## BEGIN RECORDS PROVIDED
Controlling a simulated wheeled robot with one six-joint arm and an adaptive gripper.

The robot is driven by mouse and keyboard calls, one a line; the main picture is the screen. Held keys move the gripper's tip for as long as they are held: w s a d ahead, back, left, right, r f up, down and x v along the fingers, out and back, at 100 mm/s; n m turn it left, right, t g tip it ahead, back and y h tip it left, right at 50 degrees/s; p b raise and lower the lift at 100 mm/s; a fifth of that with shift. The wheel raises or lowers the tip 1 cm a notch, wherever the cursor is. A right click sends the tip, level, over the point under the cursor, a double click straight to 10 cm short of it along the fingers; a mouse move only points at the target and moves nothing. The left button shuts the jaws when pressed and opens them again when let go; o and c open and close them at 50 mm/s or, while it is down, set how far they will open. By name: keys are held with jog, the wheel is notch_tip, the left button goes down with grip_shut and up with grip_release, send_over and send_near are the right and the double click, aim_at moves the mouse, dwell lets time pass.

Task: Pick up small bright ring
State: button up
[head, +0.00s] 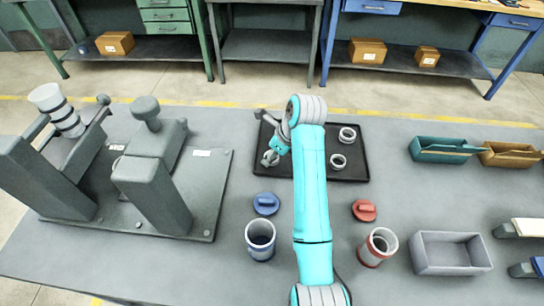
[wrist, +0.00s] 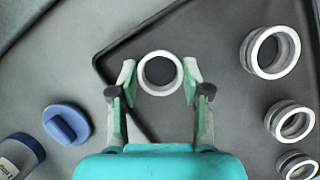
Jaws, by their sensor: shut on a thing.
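A small bright ring (wrist: 143,73) is between the two fingertips of my gripper (wrist: 160,78), which is shut on it. The ring's open centre faces the wrist camera. In the head view my gripper (head: 271,157) is over the left part of the black tray (head: 358,173), with the held ring small and partly covered by the fingers. I cannot tell whether the ring is clear of the tray. Other rings stand on the tray to the right: a larger one (wrist: 251,50), a middle one (wrist: 274,120) and one at the lower edge (wrist: 287,163) of the wrist view.
A blue knobbed cap (head: 266,203) and blue cup (head: 260,240) stand in front of the tray. A red cap (head: 364,210), red-banded cup (head: 378,247) and grey bin (head: 450,253) are to the right. A grey grinder fixture (head: 150,180) fills the left.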

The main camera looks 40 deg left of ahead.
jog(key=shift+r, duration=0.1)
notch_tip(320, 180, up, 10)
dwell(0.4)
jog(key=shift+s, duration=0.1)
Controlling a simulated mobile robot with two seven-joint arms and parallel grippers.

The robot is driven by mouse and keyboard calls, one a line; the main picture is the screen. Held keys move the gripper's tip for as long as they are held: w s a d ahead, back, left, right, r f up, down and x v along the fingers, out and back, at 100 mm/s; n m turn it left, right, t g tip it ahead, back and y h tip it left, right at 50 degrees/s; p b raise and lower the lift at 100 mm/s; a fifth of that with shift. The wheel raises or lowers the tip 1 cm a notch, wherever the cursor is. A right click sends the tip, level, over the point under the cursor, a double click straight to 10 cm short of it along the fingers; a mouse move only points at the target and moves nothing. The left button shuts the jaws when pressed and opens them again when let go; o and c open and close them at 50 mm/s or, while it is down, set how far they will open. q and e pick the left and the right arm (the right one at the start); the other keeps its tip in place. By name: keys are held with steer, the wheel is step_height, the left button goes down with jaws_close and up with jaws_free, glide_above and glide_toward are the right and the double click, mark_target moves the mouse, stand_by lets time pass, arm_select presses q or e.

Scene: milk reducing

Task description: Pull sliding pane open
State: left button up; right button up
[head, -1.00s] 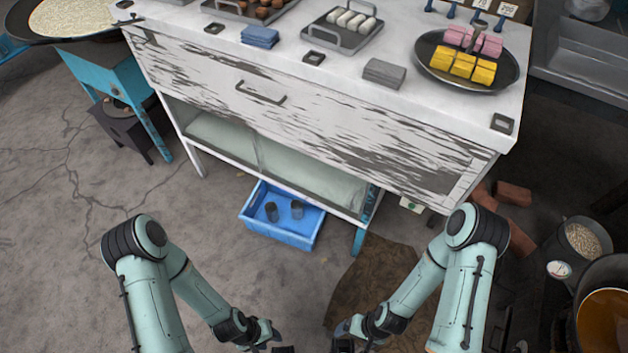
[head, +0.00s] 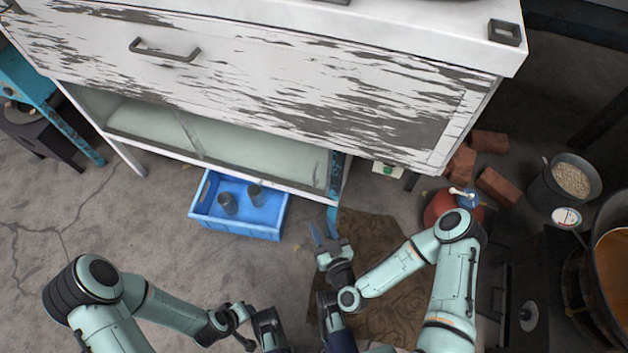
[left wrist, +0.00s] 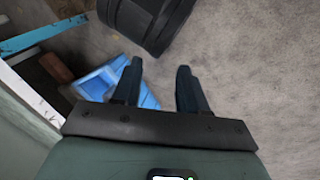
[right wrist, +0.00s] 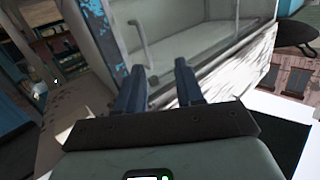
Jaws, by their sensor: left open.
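The glass sliding panes (head: 235,147) sit in the low opening under the white, peeling counter (head: 250,80). In the right wrist view, a pale pane (right wrist: 190,55) shows beyond the fingers, with a thin upright bar (right wrist: 139,38) that looks like a handle. My right gripper (head: 324,230) is open and empty in the head view, below the opening's right end, by the blue post. Its fingers also show apart in the right wrist view (right wrist: 156,66). My left gripper (left wrist: 160,66) is open and empty above the floor; its fingers are not clear in the head view.
A blue crate (head: 270,219) with two dark cups stands on the floor below the opening. A red round container (head: 447,207), bricks (head: 498,186) and a grain pot (head: 571,178) lie to the right. A brown mat (head: 385,255) covers floor beneath my right arm.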

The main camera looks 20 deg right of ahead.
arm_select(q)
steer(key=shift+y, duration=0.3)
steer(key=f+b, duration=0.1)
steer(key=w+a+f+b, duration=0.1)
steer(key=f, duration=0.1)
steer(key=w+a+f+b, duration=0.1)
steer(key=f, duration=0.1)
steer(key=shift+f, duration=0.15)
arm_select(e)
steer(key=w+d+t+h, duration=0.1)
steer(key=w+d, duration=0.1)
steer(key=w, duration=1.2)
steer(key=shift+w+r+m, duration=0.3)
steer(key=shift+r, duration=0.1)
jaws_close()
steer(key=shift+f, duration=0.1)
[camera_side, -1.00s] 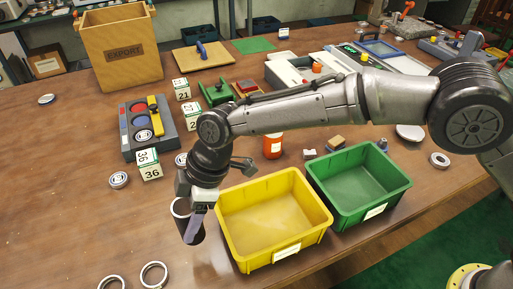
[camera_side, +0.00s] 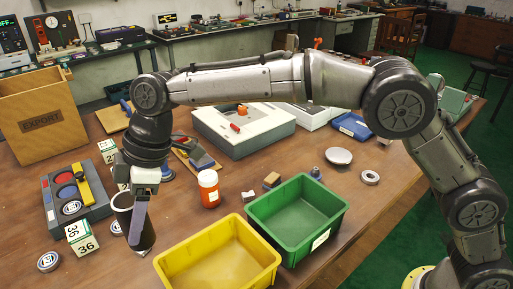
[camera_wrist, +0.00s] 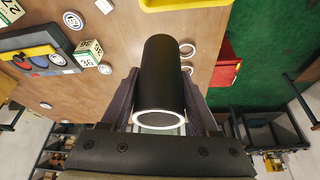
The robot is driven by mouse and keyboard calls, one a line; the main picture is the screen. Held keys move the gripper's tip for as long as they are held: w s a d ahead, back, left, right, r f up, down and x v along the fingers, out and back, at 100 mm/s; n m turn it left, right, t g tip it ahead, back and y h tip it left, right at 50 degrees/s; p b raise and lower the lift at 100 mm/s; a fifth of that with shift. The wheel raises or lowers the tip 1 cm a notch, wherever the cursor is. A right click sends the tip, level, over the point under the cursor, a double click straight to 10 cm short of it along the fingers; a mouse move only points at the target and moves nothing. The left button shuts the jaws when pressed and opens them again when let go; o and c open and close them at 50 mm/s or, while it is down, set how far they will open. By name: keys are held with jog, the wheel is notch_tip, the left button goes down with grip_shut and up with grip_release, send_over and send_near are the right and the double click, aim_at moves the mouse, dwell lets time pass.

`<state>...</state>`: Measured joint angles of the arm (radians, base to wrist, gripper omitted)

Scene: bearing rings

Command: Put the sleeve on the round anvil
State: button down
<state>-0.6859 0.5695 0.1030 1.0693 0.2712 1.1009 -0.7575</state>
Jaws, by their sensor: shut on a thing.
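The sleeve is a black tube with a pale rim, and in the side view (camera_side: 122,203) it is roughly upright, left of the yellow bin. In the wrist view the sleeve (camera_wrist: 161,75) lies between the two fingers, its pale rim towards the camera. My gripper (camera_side: 140,212) is shut on the sleeve; both fingers (camera_wrist: 160,100) press its sides in the wrist view. The sleeve appears held above the table, but the gap beneath it is hard to judge. I cannot tell for sure which thing is the round anvil.
The yellow bin (camera_side: 165,263) and green bin (camera_side: 262,228) stand right of the sleeve. A grey fixture with coloured discs (camera_side: 52,209) and a number cube (camera_side: 80,237) stand left. An orange jar (camera_side: 208,188) and a white-grey machine (camera_side: 217,140) stand behind. Rings (camera_wrist: 187,50) lie on the table.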

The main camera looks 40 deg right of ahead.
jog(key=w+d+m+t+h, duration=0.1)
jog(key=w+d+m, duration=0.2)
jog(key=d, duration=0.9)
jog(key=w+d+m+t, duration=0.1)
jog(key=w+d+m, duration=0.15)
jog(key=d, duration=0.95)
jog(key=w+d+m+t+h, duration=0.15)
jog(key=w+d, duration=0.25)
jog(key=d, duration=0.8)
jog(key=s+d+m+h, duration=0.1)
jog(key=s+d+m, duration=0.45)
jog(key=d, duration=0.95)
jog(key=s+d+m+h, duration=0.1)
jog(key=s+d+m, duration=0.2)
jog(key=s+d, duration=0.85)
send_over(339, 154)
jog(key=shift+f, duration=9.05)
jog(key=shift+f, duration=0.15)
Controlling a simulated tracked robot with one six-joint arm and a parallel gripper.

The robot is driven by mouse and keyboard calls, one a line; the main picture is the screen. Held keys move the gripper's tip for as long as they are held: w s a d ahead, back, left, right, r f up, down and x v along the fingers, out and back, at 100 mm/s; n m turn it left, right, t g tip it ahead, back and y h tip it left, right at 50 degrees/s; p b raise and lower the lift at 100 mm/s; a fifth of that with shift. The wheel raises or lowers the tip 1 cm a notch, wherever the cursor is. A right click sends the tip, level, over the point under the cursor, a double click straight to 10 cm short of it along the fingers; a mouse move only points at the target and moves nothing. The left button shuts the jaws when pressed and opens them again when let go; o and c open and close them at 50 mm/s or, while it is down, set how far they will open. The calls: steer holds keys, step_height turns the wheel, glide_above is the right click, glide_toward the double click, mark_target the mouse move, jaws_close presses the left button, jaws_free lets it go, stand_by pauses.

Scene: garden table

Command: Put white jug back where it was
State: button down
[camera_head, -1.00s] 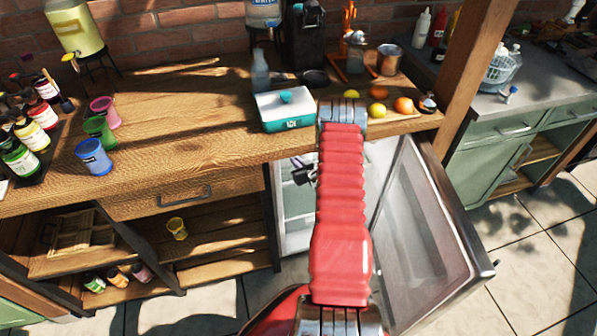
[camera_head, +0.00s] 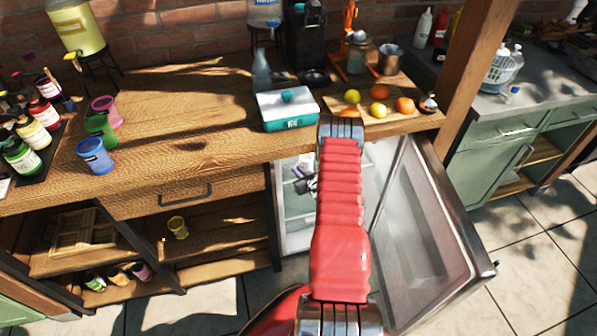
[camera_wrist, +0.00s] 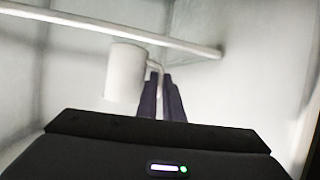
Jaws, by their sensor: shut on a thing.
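The white jug (camera_wrist: 125,72) shows in the wrist view as a plain white cylinder with its handle on the right. My gripper (camera_wrist: 162,88) is shut on that handle with its two dark fingers. The jug is inside the white-walled fridge, just below a white bar; whether it touches a shelf I cannot tell. In the head view, my gripper (camera_head: 306,184) shows as a dark shape inside the open fridge (camera_head: 297,225), under the counter. My red arm hides much of the fridge's inside. In the head view I cannot make out the jug clearly.
The fridge door (camera_head: 425,240) stands open to the right of my arm. A white bar (camera_wrist: 110,30) crosses the fridge above the jug. The wooden counter (camera_head: 190,110) above holds a teal and white box (camera_head: 287,109) and a board with fruit (camera_head: 350,108).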

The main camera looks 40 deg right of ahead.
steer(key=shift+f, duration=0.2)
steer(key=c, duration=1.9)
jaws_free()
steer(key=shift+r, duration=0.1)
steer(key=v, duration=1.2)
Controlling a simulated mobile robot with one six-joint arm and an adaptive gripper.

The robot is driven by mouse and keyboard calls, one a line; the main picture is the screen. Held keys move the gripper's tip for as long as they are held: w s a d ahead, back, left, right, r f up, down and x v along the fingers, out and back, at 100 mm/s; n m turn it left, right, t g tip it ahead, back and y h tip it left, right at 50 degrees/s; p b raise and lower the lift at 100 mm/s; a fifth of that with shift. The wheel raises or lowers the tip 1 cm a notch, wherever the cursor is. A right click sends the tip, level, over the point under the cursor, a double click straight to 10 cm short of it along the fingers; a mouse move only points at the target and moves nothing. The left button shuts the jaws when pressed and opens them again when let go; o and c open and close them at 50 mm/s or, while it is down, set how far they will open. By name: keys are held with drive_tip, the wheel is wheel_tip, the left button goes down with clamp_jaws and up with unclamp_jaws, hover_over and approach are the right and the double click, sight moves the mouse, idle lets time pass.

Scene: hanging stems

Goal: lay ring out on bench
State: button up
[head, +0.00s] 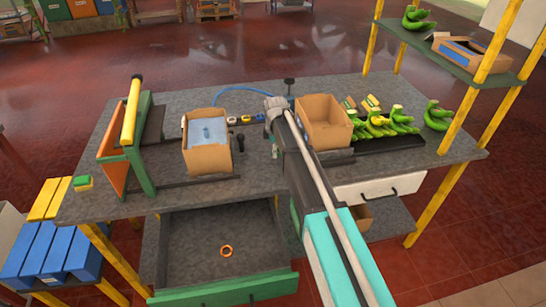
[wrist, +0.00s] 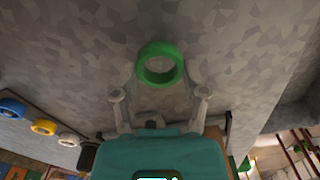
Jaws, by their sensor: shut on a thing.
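A green ring (wrist: 160,64) is held between the fingertips of my gripper (wrist: 160,74) in the wrist view. The grey speckled bench top (wrist: 70,50) fills the view behind it; I cannot tell whether the ring touches it. A row on the bench holds a blue ring (wrist: 12,108), a yellow ring (wrist: 44,128) and a white ring (wrist: 70,140). An orange ring (head: 226,251) lies in the open drawer (head: 190,262).
A cardboard box (head: 207,158) with something pale blue inside stands left of the row. Another open box (head: 323,126) stands right of my arm. Green bananas (head: 437,115) lie at the right. An orange-and-green frame (head: 135,140) stands at the left.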

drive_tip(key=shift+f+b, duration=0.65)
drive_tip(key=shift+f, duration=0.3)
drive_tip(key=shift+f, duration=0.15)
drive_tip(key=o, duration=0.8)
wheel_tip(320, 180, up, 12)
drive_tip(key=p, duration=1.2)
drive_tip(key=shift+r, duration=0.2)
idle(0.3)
## END RECORDS PROVIDED
The word "parallel" appears in how many lines of the data? Answer with only the number.

2